Suppose you dreamed last night about being a newborn infant. In the dream, you grew up. Later on, you saw your aunt get old, fall into sickness, and die.
In this dream, you came to believe and feel that your life was unfolding within the temporal domain bounded by birth and death. You felt, above all, that you had a life to lead and that you wanted to live it well. (Perhaps–to confirm this belief–you began reading about eudaimonia in classical philosophy.)
Therefore, in this dream, you felt staked to the idea that you were real, and, in turn, that your life was real, that the world–“the arena” in which your life was to take place–was real, and that time–the “parameters” between birth and death–was real.

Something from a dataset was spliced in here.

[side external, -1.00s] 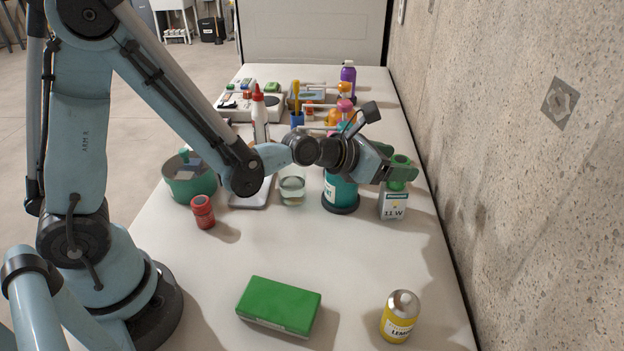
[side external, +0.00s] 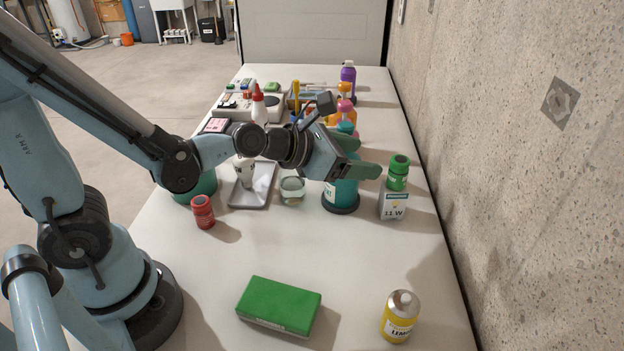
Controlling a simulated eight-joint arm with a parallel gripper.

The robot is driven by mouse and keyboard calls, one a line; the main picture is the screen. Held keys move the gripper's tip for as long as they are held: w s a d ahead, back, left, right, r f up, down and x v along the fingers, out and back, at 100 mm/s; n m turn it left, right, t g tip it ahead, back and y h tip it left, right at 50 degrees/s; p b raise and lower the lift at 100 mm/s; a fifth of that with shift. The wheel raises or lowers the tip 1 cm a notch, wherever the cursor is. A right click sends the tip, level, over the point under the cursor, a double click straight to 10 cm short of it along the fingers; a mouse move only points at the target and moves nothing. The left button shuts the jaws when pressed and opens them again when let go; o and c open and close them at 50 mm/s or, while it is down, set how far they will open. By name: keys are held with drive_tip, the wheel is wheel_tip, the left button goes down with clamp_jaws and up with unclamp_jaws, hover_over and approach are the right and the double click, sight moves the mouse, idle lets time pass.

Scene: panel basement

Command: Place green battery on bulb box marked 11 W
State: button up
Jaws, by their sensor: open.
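The green battery (side external: 398,174) stands upright, its lower end at the top of the white and green bulb box marked 11 W (side external: 393,208). It appears to rest on the box, though the exact contact is too small to see. My gripper (side external: 364,157) is open and empty, just left of the battery, with a small gap between its green fingertips and the battery. The gripper hangs over and partly hides a teal bottle (side external: 341,196) left of the box.
A glass jar (side external: 292,191), a grey tray (side external: 251,185) and a red battery (side external: 203,212) stand to the left. A green case (side external: 279,306) and a yellow can (side external: 400,317) are in front. Several items crowd the back.

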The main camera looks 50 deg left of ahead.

You were very staked to all of these concepts–not the least to the basic one (i.e., the sense of being a separate self) upon which all the others were delicately hanging. You made love to these concepts, so to speak.
And then what happened?
When you woke up from the dream, you realized that everything you dreamed about was actually unreal: birth, aging, illness, and death; the existence of a separate self with a life to lead; the sense of doership; other beings; space, time, and causation. Because “all this” was actually unreal, you knew that none of it really mattered.
At this point, something even more amazing took place: you felt that you, the one in the waking state, were (are) definitely real! And, moreover, you felt that the world, others, space, time, and your life were thus also, and obviously, real!

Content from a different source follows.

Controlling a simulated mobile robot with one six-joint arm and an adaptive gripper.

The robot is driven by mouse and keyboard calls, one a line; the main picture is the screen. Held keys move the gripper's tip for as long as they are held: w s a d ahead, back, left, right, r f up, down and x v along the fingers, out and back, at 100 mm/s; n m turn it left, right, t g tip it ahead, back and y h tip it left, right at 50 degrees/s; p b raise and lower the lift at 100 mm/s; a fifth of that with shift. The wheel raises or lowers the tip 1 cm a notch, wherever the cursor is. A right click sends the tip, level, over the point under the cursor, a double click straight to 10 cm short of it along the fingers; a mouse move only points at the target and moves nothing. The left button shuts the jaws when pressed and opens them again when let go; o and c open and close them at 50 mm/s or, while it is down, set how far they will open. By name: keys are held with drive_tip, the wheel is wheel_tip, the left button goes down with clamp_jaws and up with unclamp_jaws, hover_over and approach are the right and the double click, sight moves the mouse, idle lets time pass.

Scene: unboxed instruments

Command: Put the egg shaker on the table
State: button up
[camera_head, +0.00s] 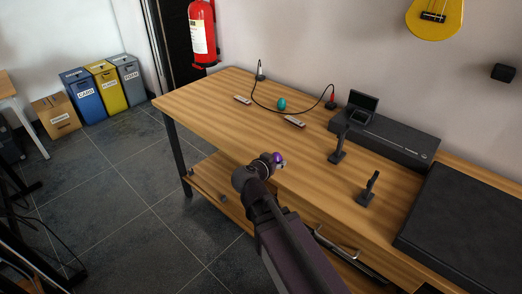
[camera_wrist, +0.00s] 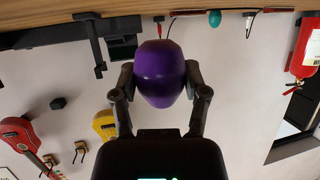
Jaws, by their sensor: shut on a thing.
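A purple egg shaker (camera_wrist: 160,72) is held between the two fingers of my gripper (camera_wrist: 160,88) in the wrist view, where the scene appears upside down. In the head view the purple egg (camera_head: 277,157) shows at the tip of my gripper (camera_head: 275,163), by the front edge of the wooden table (camera_head: 215,108). The egg looks raised above the tabletop; its exact height is unclear. A second, teal egg (camera_head: 282,103) rests farther back on the table. It also shows at the top of the wrist view (camera_wrist: 214,18).
Black stands (camera_head: 338,147) (camera_head: 369,189), a long black box (camera_head: 395,138) and a large dark case (camera_head: 470,225) occupy the right side. A black cable (camera_head: 290,112) and small white-and-red items (camera_head: 294,121) lie at the back. The table's left and front-middle are clear.

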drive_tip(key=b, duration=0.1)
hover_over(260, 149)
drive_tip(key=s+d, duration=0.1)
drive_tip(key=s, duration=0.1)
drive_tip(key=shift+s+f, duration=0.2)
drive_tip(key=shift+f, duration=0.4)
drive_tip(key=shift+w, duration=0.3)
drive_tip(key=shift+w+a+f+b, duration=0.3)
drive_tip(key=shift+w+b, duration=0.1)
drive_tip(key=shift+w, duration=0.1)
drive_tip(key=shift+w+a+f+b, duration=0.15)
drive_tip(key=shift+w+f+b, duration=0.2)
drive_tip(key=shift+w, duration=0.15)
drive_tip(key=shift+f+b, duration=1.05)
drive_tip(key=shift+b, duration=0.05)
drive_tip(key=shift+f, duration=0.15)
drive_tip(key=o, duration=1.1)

Yet what if the you in the waking state is no more real than the you that appeared in the dream state? Indeed, what if the waking state is just another kind of dream?
If the waking state you isn’t actually real, then you don’t really have a life to lead. Perhaps, your life in the waking state is just as unreal as that in the waking state you. Moreover, because you (the waking state you) are unreal, it’s no longer possible to confer reality upon the world, time, space, and so on. In which case, “all of this,” including and starting with you, is likewise unreal.

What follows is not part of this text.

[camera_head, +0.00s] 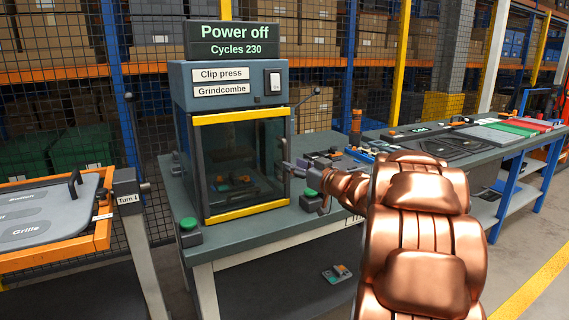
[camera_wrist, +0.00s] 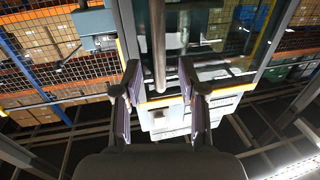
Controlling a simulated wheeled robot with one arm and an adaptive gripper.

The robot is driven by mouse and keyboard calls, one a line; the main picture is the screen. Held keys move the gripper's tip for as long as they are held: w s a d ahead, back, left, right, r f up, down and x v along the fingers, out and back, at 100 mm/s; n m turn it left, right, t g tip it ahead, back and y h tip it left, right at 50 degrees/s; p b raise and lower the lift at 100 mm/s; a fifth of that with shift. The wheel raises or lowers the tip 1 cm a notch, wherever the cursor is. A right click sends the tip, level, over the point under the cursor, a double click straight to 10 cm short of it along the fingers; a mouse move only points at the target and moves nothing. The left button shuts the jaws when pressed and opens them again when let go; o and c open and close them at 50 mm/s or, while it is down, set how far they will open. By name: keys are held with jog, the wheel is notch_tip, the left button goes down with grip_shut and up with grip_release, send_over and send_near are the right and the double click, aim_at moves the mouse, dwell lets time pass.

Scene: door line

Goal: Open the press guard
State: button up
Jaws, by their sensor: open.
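The press guard (camera_head: 240,117) is a clear panel with yellow bars along its top and bottom, on the front of the clip press (camera_head: 228,85). It looks shut. Small coloured parts show behind the panel. In the wrist view a grey bar handle (camera_wrist: 158,40) runs down between my gripper's fingers, with a gap on each side. My gripper (camera_wrist: 160,72) is open. In the head view my gripper (camera_head: 292,168) is at the guard's right edge, and its fingers and the handle are hard to tell apart there.
A sign (camera_head: 234,40) on top reads "Power off, Cycles 230". Green buttons (camera_head: 188,223) stand at the bench's front left and by my wrist. An orange-framed tray (camera_head: 60,245) is at left. A long bench (camera_head: 470,135) with coloured mats is at right.

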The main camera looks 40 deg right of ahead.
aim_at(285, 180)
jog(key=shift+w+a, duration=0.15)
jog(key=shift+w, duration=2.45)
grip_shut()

If this is true, then everything occurring within the waking state dream, being unreal, doesn’t ultimately matter either. This is not nihilism (the latter is an ego conception) but boundless freedom, the freedom experienced by true saints and sages.
“Then is nothing really real?” Yes (no-thing is really real) and no: the only “thing” that’s really real is awareness, or being, or nameless, silent fullness, and “this” has never actually become anything, including and most notably a separate self. Then to say that “nothing ultimately matters” is to say that nameless, silent fullness is always only itself, is never perturbed, and is absolutely desireless. Abiding as itself, it is peace.
There is, in truth, no dream or any thing in it; there’s only this abiding, wordless, thingless reality.